— Exercise brief —
Retype exactly the lines from the line with "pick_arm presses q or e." to the end of the data, keeping both boundary lines.

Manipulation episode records
## BEGIN
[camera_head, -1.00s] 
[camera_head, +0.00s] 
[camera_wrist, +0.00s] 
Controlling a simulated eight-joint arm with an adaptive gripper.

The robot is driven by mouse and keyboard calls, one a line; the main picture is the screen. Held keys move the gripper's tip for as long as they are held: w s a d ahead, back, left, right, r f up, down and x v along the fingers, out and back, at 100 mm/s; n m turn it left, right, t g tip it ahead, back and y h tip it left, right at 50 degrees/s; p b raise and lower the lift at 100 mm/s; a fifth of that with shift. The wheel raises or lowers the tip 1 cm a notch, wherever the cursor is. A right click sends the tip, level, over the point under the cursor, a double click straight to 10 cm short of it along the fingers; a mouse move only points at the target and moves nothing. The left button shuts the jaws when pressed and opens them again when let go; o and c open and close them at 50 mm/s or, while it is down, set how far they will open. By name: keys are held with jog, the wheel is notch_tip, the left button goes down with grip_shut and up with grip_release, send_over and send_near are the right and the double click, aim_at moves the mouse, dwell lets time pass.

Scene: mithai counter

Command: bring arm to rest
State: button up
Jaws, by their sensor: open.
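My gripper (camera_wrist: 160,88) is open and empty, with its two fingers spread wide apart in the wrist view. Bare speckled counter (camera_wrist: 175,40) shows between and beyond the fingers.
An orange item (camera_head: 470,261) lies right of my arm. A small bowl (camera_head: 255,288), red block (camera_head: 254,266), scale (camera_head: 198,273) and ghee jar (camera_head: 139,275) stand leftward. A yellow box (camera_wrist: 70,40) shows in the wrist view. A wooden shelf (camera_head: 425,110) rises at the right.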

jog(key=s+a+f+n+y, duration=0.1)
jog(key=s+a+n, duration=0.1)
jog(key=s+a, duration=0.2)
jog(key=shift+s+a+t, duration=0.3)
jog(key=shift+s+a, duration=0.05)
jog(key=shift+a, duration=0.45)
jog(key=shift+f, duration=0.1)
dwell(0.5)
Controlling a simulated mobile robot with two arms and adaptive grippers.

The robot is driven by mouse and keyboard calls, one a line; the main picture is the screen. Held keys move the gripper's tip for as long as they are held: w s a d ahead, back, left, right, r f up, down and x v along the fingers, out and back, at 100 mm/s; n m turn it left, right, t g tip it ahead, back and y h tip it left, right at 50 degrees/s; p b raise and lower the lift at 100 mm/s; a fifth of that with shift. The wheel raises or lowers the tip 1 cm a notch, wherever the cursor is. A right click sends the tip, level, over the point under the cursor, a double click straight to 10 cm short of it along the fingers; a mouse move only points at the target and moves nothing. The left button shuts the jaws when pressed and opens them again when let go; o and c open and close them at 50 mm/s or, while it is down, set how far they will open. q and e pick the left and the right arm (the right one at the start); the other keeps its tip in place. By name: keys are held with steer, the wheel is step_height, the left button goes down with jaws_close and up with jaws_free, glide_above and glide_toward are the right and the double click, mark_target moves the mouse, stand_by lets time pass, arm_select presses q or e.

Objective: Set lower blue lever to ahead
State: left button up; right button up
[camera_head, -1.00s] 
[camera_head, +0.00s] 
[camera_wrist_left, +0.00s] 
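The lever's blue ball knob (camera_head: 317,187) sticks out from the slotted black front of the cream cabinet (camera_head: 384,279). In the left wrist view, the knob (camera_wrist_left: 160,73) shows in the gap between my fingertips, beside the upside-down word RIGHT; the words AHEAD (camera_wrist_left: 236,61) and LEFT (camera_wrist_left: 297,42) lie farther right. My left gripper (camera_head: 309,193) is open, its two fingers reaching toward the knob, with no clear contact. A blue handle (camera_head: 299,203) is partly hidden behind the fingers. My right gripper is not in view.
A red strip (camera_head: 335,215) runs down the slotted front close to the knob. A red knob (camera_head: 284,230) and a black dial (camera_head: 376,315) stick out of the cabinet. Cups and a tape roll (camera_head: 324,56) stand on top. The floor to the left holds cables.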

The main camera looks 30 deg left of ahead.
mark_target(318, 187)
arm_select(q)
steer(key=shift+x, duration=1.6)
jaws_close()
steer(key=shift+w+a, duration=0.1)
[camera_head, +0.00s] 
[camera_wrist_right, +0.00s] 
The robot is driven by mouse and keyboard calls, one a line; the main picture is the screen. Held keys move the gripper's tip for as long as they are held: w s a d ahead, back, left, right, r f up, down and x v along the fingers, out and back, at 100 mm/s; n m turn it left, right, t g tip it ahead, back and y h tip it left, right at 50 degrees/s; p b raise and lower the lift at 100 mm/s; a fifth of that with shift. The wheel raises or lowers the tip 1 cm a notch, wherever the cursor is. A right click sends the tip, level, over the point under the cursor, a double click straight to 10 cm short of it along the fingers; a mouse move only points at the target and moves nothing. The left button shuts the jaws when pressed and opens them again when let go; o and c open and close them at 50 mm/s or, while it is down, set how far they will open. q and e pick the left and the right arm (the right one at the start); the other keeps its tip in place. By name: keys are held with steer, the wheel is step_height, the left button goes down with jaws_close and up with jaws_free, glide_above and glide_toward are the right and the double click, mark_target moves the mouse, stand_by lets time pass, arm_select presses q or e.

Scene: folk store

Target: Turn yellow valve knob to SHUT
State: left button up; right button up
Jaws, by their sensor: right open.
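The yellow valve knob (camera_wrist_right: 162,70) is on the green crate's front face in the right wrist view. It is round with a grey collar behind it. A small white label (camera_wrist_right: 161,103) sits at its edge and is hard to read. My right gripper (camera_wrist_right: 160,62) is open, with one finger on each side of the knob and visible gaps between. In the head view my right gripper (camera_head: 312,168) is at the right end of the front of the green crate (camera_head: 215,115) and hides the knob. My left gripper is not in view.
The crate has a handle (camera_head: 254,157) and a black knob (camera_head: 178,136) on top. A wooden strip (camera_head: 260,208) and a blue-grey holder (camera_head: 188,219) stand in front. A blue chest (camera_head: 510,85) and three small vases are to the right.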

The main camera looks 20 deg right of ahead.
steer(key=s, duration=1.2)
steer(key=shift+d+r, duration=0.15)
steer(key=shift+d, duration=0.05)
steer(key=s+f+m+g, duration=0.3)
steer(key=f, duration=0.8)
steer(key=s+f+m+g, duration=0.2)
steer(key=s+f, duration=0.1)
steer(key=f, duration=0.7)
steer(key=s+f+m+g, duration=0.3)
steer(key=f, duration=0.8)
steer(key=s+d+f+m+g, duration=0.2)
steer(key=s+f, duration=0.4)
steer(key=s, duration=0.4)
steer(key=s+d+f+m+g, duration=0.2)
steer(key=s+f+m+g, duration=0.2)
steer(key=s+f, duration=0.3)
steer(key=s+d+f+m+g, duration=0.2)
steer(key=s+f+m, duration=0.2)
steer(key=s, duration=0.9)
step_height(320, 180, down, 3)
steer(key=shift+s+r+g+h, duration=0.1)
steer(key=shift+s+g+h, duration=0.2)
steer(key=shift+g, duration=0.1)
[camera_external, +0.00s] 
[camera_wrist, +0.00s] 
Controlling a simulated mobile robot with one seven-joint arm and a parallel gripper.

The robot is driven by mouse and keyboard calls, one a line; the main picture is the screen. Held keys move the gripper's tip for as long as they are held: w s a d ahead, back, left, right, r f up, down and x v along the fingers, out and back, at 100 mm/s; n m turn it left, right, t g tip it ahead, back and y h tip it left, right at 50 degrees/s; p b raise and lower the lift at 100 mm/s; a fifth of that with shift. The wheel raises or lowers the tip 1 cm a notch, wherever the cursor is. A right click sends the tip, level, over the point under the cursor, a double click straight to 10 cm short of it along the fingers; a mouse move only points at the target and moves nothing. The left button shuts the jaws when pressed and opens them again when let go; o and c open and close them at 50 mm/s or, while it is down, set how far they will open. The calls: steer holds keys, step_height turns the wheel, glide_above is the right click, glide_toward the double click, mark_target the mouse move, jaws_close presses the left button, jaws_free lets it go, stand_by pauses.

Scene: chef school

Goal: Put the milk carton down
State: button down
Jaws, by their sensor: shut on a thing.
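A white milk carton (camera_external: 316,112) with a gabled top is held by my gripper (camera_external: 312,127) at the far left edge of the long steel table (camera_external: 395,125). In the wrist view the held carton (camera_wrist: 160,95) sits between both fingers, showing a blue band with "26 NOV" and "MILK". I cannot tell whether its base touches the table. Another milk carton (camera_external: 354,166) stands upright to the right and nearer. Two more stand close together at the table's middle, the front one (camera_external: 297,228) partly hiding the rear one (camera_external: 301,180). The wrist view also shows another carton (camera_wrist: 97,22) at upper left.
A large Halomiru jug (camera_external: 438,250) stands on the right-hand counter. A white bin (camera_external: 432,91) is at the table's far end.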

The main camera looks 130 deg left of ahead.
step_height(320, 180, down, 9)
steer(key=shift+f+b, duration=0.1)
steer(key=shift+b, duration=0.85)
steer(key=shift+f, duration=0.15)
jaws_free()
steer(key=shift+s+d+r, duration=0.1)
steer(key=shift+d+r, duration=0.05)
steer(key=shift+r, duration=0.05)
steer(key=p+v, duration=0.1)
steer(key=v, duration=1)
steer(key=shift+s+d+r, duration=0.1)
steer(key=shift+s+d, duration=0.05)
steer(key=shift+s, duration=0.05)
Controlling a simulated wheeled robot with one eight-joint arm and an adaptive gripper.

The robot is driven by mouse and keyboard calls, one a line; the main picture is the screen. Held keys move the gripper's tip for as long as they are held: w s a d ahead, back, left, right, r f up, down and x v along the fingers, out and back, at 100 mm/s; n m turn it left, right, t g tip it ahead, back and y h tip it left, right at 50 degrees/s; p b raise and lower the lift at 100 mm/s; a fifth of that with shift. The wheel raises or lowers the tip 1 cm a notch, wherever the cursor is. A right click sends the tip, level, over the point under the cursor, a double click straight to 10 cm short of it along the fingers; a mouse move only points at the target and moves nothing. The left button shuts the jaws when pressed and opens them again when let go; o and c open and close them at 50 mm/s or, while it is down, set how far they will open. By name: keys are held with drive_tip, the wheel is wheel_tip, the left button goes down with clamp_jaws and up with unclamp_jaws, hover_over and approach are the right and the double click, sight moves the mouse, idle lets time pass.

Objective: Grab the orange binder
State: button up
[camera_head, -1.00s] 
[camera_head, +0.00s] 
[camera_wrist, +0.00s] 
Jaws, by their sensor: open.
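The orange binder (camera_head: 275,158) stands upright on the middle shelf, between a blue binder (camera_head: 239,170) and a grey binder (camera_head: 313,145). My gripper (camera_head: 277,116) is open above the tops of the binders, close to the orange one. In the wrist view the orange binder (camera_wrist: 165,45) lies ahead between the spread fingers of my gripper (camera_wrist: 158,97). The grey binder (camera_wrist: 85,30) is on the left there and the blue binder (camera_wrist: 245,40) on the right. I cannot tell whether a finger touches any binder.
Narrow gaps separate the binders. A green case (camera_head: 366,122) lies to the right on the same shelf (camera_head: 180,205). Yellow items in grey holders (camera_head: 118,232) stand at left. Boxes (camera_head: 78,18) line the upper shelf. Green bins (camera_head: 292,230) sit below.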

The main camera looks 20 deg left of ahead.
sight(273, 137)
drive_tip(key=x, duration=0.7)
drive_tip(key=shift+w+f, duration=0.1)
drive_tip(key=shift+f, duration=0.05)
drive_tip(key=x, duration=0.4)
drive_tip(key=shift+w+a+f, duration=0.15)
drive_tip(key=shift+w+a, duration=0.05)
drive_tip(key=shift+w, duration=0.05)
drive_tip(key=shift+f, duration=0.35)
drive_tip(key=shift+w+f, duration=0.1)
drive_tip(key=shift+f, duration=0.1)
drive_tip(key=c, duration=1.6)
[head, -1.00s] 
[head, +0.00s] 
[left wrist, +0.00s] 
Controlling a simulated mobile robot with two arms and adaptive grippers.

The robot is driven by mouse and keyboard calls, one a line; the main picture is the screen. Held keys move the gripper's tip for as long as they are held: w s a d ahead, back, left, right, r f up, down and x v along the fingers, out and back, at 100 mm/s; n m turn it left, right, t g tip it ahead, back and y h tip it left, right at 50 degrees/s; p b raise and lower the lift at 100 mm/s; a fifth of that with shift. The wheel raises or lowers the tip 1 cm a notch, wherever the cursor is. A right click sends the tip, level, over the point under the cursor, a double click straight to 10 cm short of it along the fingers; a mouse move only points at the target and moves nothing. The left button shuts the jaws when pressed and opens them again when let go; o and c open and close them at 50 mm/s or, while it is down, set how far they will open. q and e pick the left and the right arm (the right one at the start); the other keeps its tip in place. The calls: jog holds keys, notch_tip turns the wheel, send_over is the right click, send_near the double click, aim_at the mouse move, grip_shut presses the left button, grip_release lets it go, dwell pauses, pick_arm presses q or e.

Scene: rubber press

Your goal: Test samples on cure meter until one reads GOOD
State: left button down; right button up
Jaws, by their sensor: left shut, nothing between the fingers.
## END
— Problem solution —
The robot is driven by mouse and keyboard calls, one a line; the main picture is the screen. Held keys move the gripper's tip for as long as they are held: w s a d ahead, back, left, right, r f up, down and x v along the fingers, out and back, at 100 mm/s; n m turn it left, right, t g tip it ahead, back and y h tip it left, right at 50 degrees/s; p b raise and lower the lift at 100 mm/s; a fifth of that with shift. The wheel raises or lowers the tip 1 cm a notch, wherever the cursor is. A right click sends the tip, level, over the point under the cursor, a double click straight to 10 cm short of it along the fingers; a mouse move only points at the target and moves nothing. The left button shuts the jaws when pressed and opens them again when let go; o and c open and close them at 50 mm/s or, while it is down, set how far they will open. q and e pick the left and the right arm (the right one at the start); the other keeps its tip in place. The calls: jog holds keys, notch_tip turns the wheel, send_over is the right click, send_near the double click, aim_at the mouse move, grip_shut presses the left button, grip_release lets it go, dwell pauses, pick_arm presses q or e.

Scene: rubber press

Your goal: Test samples on cure meter until one reads GOOD
State: left button down; right button up
Jaws, by their sensor: left shut, nothing between the fingers.

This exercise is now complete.